妻の不倫を疑い、尾行した夫 トイレで着替え“別人”になった彼女が向かった想定外の場所は
まさか妻が浮気…?
残業だから遅くなると告げた日、夜、家に電話をしてみると娘が出た。「ママは今日、遅いって」と娘が言う。やはり何かあるのだ、もしかしたら妻が浮気をしているのかもしれない。水を向けても妻は話さないだろう。弘樹さんは考え抜いたあげく、妻のパート先を張った。
「初日はまっすぐ帰っていました。ところが翌日、妻はパート先から出てきて、家とは反対にある最寄り駅方向へ自転車を走らせたんです。僕は必死で走ってあとを追いました。途中で見失ったけど、これは駅に行くに違いないと思った。そうしたら改札で妻を発見。妻は改札を入ったあと都心へ行く電車に乗りました」
バレないように顔を隠しながら尾行した。妻が降り立ったのは都内のターミナル駅。そこで妻はトイレに入ってしばらく出てこなかった。出てきた妻を見て弘樹さんはびっくりしたという。濃い化粧に派手なワンピースを着た彼女が、自分の妻だと一瞬、判断できなかったからだ。
「浮気しているんだと確信したのと同時に、きれいだなとも思いました。妻が他人に見えた。いや、そんなことをしている場合じゃない、とにかく後を追わなければ、とさらに追跡しました」
荷物をロッカーに預けて妻が向かった先は、繁華街のライブハウスだ。ここで密会なのかと彼が怪しんでいると、続々と若い女性たちが入っていく。チケットを売っている男性に聞いて初めて「男性ユニットの地下アイドルのライブ」と知った。
なんだ、そういうことか。そんな趣味が妻にあったとは思わなかったが、そのくらいならいいだろうと踵を返そうとしたとき、女性同士の会話が聞こえた。
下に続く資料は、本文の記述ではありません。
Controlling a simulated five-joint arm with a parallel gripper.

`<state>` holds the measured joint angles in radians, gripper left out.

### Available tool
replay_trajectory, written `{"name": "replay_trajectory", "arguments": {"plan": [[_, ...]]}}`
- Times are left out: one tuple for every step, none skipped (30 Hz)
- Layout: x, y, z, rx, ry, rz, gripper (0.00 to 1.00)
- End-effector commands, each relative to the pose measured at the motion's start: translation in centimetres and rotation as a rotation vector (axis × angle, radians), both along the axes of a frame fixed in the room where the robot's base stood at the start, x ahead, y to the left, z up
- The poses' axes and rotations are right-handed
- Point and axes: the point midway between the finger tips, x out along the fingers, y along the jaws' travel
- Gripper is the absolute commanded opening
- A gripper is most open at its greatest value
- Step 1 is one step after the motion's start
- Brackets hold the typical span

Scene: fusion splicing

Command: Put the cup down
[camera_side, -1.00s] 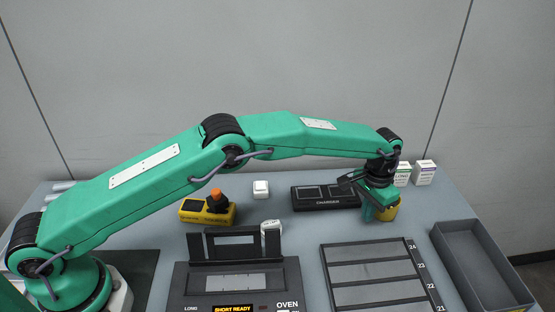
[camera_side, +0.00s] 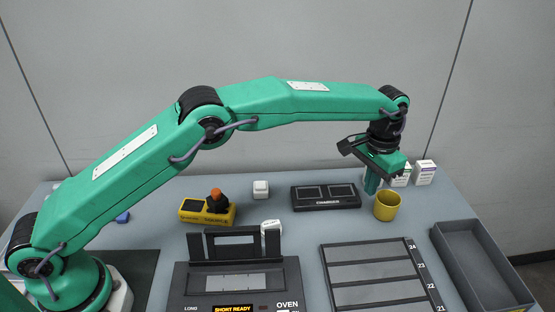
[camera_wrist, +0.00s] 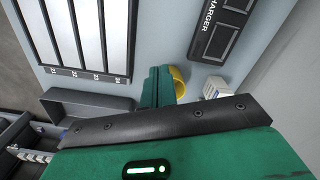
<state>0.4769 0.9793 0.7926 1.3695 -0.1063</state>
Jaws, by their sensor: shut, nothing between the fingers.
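The yellow cup (camera_side: 387,206) stands upright on the grey table, right of the charger, in the side view. Its yellow rim and part of its side show in the wrist view (camera_wrist: 178,78), partly hidden behind my green fingers. My gripper (camera_side: 371,188) is above and just left of the cup in the side view, its fingers pointing down. In the wrist view the fingers (camera_wrist: 158,78) are together with nothing between them. The cup is outside the fingers; whether they touch its side I cannot tell.
The black charger (camera_side: 326,196) lies left of the cup. White boxes (camera_side: 424,173) stand behind it. A slotted tray (camera_side: 372,275) and an empty dark bin (camera_side: 482,262) are in front. The oven (camera_side: 238,280) and a yellow device (camera_side: 207,210) are further left.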

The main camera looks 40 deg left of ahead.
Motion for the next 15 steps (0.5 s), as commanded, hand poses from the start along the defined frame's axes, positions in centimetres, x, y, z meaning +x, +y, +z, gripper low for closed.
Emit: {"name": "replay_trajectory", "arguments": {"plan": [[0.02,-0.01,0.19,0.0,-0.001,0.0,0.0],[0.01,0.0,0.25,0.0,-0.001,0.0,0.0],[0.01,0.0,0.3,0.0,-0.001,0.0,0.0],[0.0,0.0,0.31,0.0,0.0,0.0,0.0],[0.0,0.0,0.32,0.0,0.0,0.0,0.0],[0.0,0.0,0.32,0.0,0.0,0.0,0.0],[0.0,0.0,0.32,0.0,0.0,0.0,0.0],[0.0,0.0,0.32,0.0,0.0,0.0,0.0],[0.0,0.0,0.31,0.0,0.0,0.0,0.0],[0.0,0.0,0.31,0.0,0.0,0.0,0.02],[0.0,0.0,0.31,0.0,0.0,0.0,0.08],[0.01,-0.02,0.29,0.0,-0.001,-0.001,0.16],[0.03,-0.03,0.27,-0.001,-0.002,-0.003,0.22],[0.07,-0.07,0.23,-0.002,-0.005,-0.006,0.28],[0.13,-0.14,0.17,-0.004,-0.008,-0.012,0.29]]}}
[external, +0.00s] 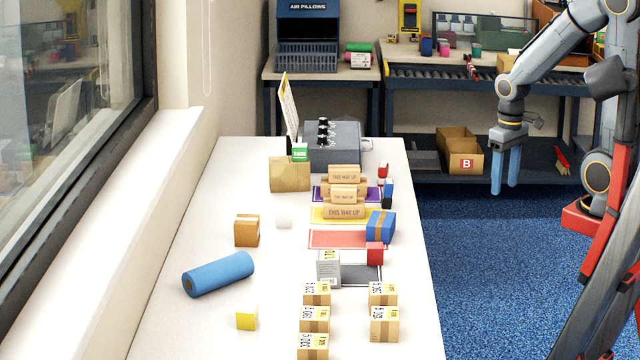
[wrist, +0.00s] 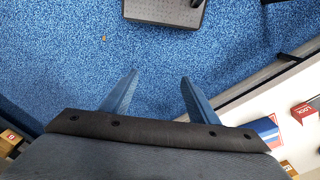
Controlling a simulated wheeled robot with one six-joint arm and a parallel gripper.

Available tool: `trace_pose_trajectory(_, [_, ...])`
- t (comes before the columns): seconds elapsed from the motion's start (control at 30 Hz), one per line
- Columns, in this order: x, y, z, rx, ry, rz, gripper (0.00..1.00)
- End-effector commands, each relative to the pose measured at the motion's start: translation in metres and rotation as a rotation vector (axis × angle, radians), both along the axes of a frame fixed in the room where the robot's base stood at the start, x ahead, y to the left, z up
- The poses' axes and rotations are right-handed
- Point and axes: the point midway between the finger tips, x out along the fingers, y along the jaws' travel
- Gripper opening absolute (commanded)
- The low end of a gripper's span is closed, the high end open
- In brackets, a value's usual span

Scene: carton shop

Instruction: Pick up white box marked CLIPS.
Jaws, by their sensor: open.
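A white box (external: 328,268) with printed marks stands upright on the white table, just left of the dark grey mat; its lettering is too small to read as CLIPS. My gripper (external: 504,188) hangs fingers down over the blue floor, right of the table and well apart from both. In the wrist view my gripper (wrist: 158,92) has its two blue fingers spread, with only carpet between them. No white box can be made out in the wrist view.
The table (external: 190,325) holds several tan cartons (external: 314,318), a blue roll (external: 218,273), a blue box (external: 380,226) and a red box (external: 375,253). Brown cartons marked THIS WAY UP (external: 344,212) stand mid-table. A bin marked B (external: 466,163) sits behind my gripper.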

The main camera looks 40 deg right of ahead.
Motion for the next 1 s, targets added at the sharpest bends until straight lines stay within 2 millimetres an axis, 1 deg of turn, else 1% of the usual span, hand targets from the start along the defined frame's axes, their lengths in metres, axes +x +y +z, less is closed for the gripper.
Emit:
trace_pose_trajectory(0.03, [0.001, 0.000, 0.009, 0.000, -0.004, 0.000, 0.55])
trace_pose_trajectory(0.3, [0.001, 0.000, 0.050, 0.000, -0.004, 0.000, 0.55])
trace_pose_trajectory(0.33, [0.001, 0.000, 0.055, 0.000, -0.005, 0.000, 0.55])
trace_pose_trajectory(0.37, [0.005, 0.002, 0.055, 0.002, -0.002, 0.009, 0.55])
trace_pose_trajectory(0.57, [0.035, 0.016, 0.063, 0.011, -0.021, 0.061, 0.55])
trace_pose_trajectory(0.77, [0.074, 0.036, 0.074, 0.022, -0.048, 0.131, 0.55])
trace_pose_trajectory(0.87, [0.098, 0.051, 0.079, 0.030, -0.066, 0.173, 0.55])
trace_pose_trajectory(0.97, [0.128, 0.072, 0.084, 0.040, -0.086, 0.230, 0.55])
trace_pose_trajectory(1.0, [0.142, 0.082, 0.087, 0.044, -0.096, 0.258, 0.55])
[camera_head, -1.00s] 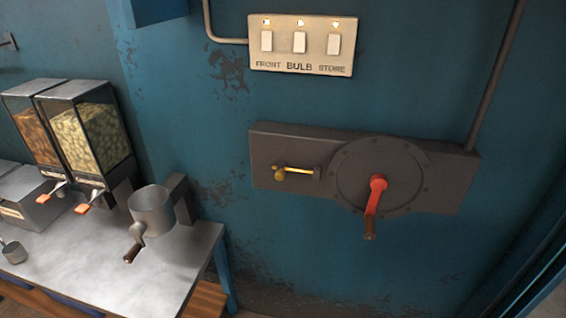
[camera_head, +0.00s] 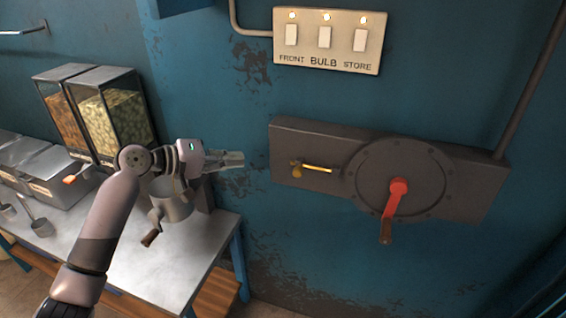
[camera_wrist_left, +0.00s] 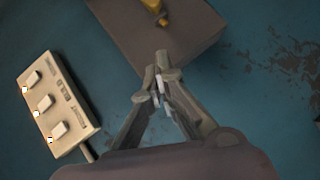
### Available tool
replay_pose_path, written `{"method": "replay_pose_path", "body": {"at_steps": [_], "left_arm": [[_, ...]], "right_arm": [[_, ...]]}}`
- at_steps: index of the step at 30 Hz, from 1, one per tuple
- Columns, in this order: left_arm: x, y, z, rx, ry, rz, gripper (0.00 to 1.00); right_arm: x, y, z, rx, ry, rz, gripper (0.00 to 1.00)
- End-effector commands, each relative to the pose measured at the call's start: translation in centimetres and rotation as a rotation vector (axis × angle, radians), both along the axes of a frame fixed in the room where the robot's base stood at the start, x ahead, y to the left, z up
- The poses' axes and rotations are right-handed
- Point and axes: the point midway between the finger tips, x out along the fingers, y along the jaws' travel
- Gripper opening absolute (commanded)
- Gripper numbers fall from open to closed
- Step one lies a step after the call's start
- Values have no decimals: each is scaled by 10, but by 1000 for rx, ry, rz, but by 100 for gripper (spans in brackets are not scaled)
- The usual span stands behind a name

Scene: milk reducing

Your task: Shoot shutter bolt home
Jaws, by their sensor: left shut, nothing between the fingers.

「今月、10万も使っちゃったよ。私なんて15万近いよ。ヤバいね、キャバクラ行くしかないかなと。思わずその女性たちに、『そんなにアイドルにお金を使ってるの?』と尋ねちゃいました。ふたりは怪訝な顔をしていましたが、『いや、実は娘がこのアイドルにはまっていて、お小遣いが足りないみたいで』ととっさに言ったら、『チェキ券とかもあるしね』って。アイドルとツーショットで写真が撮れるチケットだそうです。チケットは数千円だけど、中には高価なものをプレゼントする女性もいるとか。『若い子がはまるとヤバいと思う』と女性たちが教えてくれました」
若い子だけではない、主婦がはまるともっとヤバいだろと弘樹さんは内心、ツッコミを入れていたという。